Germany is pulling again and Europe will soon leave recession behind, while the US economy should continue to grow moderately. The EUR/USD exchange rate is reaching the important resistance line of 1.3820; the next target is 1.44.

Europe emerging from recession

In January the German jobless rate declined to 6.8%, the lowest level in 20 years. Unemployment fell for the second straight month with the job market seeing the biggest fall in a year. The positive trend should persist throughout013 as the debt crisis fades away and will help peripheral nations pull out of recession. Wages are expected to rise as well and will boost confidence and increase consumption. The EUR/USD exchange rate is targeting 1.3820, which corresponds to the higher channel line of the past eight months. It should hold at first; nonetheless, the uptrend should persist, and the next target should be 1.44.

In reality, some uncertainty remains over the Italian election results at the end of February. Former Premier Berlusconi, the leader of the far right coalition, has just declared that Germany should stop its hegemonic policy toward Europe or Italy will have to leave the Eurozone. However, the financial markets expect the center-left coalition to win the elections. In Spain, on the other hand, the revision of the deficit targets by February could inspire Moody to cut the credit rating again. This will raise the cost of the Spanish debt and press the government to ask for help from the European Central Bank. Finally, Greece will probably not meet its commitments to the world financial community and might ask for help again this year. None of these events would be surprising enough to change market trends.

Political friction may cause US rating to be slashed again

After having increased 3.1% on average in the third quarter of 2012, the US Gross Domestic Product fell 0.1% in the last quarter of the year. However, the decline should only be temporary. Defense spending fell the most since 1972, and super storm Sandy took a chunk out of the supply chain. In fact, the pace of growth in private domestic demand rose 3.1% and was in line with 2012's positive numbers. Also, business spending remained strong. The ISM manufacturing index rose to 53.1 in January from 50.2 in December. The biggest push came from inventories, new orders, and employment. Decline of the unemployment rate is set to continue this year as well, despite January's uptick to 7.9%. Hourly earnings are still positive at 2.1% year on year. Finally, growth in the housing sector should expand and eventually accelerate.

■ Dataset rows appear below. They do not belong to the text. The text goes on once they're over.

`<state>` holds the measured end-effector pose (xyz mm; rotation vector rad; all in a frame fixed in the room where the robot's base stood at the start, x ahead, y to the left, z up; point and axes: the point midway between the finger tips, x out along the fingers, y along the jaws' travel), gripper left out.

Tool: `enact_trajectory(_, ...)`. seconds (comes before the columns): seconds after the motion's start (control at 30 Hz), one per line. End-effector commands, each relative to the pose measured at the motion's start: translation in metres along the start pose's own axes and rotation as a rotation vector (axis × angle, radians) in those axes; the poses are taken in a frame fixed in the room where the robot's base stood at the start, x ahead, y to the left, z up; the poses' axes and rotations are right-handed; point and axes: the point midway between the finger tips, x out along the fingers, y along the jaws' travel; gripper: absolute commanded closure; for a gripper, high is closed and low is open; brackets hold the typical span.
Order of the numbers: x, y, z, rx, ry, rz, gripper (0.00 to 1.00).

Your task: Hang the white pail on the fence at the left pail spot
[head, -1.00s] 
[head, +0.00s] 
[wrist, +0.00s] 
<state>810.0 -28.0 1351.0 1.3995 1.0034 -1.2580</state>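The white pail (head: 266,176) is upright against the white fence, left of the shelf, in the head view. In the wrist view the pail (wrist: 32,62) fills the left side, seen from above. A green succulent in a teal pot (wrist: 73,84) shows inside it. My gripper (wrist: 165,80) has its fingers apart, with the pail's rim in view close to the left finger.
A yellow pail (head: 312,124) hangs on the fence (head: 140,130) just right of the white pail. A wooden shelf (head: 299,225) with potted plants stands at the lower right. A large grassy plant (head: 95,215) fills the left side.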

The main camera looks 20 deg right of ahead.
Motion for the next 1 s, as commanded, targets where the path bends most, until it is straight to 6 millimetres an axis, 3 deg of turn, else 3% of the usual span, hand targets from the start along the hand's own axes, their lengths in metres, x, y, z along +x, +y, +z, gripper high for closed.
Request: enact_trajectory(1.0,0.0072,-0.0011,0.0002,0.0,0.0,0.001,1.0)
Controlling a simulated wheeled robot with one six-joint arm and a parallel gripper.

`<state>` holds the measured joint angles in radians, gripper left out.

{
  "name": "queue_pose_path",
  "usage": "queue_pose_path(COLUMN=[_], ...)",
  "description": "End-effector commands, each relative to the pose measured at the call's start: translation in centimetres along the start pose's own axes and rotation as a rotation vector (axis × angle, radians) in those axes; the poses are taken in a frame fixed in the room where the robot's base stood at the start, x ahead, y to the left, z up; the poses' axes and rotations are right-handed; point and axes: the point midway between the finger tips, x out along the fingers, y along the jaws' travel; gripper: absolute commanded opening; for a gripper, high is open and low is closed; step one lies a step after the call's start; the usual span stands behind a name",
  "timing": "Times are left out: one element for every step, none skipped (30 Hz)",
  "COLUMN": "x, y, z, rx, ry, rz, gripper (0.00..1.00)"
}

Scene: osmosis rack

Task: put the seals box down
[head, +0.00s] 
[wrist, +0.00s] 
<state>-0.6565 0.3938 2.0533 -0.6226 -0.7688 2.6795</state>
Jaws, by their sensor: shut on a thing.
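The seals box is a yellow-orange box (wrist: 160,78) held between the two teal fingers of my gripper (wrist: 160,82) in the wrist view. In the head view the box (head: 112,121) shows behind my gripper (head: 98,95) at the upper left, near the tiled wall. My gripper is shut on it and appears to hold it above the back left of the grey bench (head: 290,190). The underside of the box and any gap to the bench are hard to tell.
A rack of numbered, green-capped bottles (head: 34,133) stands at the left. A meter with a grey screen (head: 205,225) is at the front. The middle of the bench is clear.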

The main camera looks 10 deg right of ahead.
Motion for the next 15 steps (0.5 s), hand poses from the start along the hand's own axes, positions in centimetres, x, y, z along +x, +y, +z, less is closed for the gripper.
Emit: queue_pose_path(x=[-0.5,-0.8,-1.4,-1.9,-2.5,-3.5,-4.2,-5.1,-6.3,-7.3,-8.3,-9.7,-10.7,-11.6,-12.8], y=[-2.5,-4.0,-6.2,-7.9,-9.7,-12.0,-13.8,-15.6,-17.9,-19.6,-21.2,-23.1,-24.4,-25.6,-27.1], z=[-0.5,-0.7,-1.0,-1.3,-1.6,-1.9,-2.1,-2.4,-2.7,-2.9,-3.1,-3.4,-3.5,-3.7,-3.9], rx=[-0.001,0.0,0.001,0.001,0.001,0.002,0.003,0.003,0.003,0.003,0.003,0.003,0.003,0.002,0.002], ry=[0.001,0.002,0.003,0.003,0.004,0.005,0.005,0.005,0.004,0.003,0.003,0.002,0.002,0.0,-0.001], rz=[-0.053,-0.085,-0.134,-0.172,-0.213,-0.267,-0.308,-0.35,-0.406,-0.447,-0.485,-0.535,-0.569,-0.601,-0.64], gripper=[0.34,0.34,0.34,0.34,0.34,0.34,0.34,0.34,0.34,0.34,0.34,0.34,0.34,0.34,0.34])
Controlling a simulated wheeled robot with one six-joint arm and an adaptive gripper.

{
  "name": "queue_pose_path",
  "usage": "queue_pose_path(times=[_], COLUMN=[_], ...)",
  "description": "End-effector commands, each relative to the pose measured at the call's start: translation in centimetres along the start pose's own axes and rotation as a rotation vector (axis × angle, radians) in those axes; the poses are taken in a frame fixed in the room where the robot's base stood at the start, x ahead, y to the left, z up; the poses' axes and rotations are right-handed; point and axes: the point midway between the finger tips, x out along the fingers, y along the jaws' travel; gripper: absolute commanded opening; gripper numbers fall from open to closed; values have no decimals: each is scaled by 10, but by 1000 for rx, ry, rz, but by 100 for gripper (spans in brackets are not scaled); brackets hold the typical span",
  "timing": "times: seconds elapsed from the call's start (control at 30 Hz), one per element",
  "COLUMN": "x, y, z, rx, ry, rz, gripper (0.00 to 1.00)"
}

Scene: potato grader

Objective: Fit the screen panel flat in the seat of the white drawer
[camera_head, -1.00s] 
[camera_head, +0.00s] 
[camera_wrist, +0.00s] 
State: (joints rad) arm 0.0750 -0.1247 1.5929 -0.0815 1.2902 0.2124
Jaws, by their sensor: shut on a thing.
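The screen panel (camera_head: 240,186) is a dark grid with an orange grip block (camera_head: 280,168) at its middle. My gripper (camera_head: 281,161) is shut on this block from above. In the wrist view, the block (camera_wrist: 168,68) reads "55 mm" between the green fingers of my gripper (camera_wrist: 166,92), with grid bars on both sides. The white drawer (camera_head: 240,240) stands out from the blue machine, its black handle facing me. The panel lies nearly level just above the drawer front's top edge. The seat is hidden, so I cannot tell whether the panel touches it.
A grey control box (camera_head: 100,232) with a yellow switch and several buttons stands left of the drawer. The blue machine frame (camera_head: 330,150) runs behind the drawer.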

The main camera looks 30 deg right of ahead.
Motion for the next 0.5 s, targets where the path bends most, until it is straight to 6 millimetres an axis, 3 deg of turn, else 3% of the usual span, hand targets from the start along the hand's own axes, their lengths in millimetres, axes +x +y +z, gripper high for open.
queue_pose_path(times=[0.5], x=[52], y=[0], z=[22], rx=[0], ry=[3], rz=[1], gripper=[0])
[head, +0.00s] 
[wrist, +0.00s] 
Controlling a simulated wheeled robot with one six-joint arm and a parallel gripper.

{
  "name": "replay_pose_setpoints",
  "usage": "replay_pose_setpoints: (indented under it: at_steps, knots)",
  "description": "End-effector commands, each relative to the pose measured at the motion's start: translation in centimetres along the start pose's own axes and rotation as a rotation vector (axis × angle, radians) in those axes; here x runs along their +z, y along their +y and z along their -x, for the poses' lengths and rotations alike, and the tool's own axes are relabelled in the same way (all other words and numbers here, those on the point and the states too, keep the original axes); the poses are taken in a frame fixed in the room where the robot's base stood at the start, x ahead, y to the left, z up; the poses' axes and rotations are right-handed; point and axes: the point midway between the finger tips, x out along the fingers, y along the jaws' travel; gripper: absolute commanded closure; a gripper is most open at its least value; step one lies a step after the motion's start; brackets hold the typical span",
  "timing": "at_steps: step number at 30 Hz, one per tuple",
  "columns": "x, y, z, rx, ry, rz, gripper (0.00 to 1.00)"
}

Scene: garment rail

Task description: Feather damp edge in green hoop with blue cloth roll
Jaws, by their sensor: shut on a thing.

Another deal for the reduction of the deficit will probably be made at the last minute. The increase of revenue limits and the spending cuts agreed to so far by Mr. Obama could cause GDP growth to contract by around 1.0%. Cuts in the deficit should contain inflation and increase the budget's balance. However, fiscal consolidation is not enough to reduce the debt-to-GDP ratio. Despite rumors about unleashing the third round of quantitative easing (QE3), the Federal Reserve should keep its monetary policy unchanged until the end of the year. A high and consistent number of newly employed is expected before rates rise again. This will limit downside challenges, but it will not boost growth.